Reference throughout the specification to “various embodiments,” “some embodiments,” “one embodiment,” or “an embodiment,” or the like, means that a particular feature, structure, or characteristic described in connection with the embodiment is included in at least one embodiment. Thus, appearances of the phrases “in various embodiments,” “in some embodiments,” “in one embodiment,” or “in an embodiment,” or the like, in places throughout the specification are not necessarily all referring to the same embodiment. Furthermore, the particular features, structures, or characteristics may be combined in any suitable manner in one or more embodiments. Thus, the particular features, structures, or characteristics illustrated or described in connection with one embodiment may be combined, in whole or in part, with the features, structures, or characteristics of one or more other embodiments without limitation given that such combination is not illogical or non-functional.

Although only certain embodiments have been described above with a certain degree of particularity, those skilled in the art could make numerous alterations to the disclosed embodiments without departing from the scope of this disclosure. Joinder references (e.g., attached, coupled, connected, and the like) are to be construed broadly and may include intermediate members between a connection of elements and relative movement between elements. As such, joinder references do not necessarily imply that two elements are directly connected/coupled and in fixed relation to each other. The use of “e.g.” throughout the specification is to be construed broadly and is used to provide non-limiting examples of embodiments of the disclosure, and the disclosure is not limited to such examples. The use of “connected” or “connection” should be construed broadly and is intended to include, without limitation, direct or indirect physical connection and/or electrical connection (e.g., wired and/or wireless). It is intended that all matter contained in the above description or shown in the accompanying drawings shall be interpreted as illustrative only and not limiting. Changes in detail or structure may be made without departing from the present disclosure as defined in the appended claims.

Claims

1. A pump, comprising a bearing having a cavity;a journal rotatably received in the bearing cavity;first and second bearing flow feed paths from a bearing lube supply source that provide a bearing fluid to the cavity; anda control mechanism that selectively alters the amount of bearing fluid flow through at least one of the first and second bearing flow feed paths to the bearing cavity.

2. The pump of claim 1 wherein the control mechanism includes a valve operatively associated with the second bearing flow feed path configured to selectively control the bearing fluid flow.

3. The pump of claim 1 wherein the valve is an on/off valve to selectively permit/prevent bearing fluid flow through the second feed path, respectively.

4. The pump of claim 2 further comprising a sensor that provides a signal representative of at least one of (a) pump speed, (b) pump load, pump pressure, and bearing lube fluid temperature.

5. The pump of claim 4 wherein the sensor monitors system pressure rise.

6. The pump of claim 4 wherein the sensor monitors pressure downstream of the pump.

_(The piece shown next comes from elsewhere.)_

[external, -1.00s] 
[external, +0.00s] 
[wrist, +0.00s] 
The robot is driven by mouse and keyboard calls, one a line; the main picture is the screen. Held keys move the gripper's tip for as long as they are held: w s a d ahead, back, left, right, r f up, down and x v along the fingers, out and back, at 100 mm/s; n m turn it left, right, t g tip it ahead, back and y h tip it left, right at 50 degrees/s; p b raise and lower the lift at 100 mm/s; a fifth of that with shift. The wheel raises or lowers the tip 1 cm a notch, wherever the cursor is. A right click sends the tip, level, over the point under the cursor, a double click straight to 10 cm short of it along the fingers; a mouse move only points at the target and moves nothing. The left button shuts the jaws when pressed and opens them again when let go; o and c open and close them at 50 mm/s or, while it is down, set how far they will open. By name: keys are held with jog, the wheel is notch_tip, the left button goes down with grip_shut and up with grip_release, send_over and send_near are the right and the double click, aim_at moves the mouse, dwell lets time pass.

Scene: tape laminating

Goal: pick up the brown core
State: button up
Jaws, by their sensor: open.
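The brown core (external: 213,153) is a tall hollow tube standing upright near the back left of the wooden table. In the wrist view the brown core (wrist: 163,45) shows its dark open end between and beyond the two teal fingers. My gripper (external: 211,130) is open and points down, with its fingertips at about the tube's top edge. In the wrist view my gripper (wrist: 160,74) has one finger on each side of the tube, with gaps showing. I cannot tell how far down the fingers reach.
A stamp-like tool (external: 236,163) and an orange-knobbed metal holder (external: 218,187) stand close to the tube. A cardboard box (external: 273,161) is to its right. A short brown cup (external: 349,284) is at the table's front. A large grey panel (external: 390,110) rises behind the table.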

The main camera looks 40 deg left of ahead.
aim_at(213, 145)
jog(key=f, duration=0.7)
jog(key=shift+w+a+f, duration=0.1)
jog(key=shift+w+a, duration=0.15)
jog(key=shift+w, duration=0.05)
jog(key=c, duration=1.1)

7. The pump of claim 4 wherein the sensor monitors rotational speed of the journal.

8. The pump of claim 4 wherein the sensor monitors a temperature of the bearing lube fluid.

9. The pump of claim 8 wherein both of the first and second feed paths separately communicate with the bearing lubrication pad.

10. An aircraft engine fuel gear pump, comprising a bearing having a cavity;a journal received in the bearing cavity for movement relative thereto;first and second feed paths that deliver fuel to the bearing cavity; andwherein at least one of the first and second high pressure fuel feeds includes a control mechanism configured to selectively control at least one of the fuel feed paths with which it is operatively associated.

11. The aircraft engine fuel gear pump of claim 10 wherein the control mechanism includes a valve that selectively controls an amount of bearing flow feed from at least one of the first and second feed paths to the bearing cavity.

12. The aircraft engine fuel gear pump of claim 11 further comprising a sensor that provides a signal representative of at least one of (a) gear pump speed, and (b) gear pump load.

13. The aircraft engine fuel gear pump of claim 12 wherein the signal from the sensor communicates with the control mechanism to vary an amount of flow through at least the one of the first and second feed paths to the bearing cavity.

14. The aircraft engine fuel gear pump of claim 13 wherein the sensor monitors at least one of pump speed or pump pressure.

15. A method of controlling flow to a pump bearing comprising: providing a bearing and at least different, first and second pressurized feed paths from a bearing lube supply source to a lube pad disposed on an inside diameter of the bearing, each of the first and second pressurized feed paths including an orifice and at least one of the first and second pressurized feed paths including a valve configured to selectively control the feed path and orifice within which it is installed;sensing at least one condition of pressure or speed of the pump; andoperating the valve in response to at least one of the sensed pressure, sensed pump speed, and sensed temperature of the bearing lube fluid.

16. The method of claim 15 wherein the valve operating step includes altering bearing lube flow through the at least one pressurized feed path.

17. The method of claim 16 wherein the flow altering step includes selectively shutting off bearing lube flow through the at least one pressurized feed path.

18. The method of claim 17 wherein the bearing lube flow is provided through both of the first and second lube flow feed paths in response to at least one of a detected increased pressure rise, detected increased pump speed, or change in bearing lube fluid temperature.

19. The method of claim 15 wherein the sensing is either hydraulic or electronic sensing.

20. The method of claim 15 further comprising using fuel as the bearing lube flow.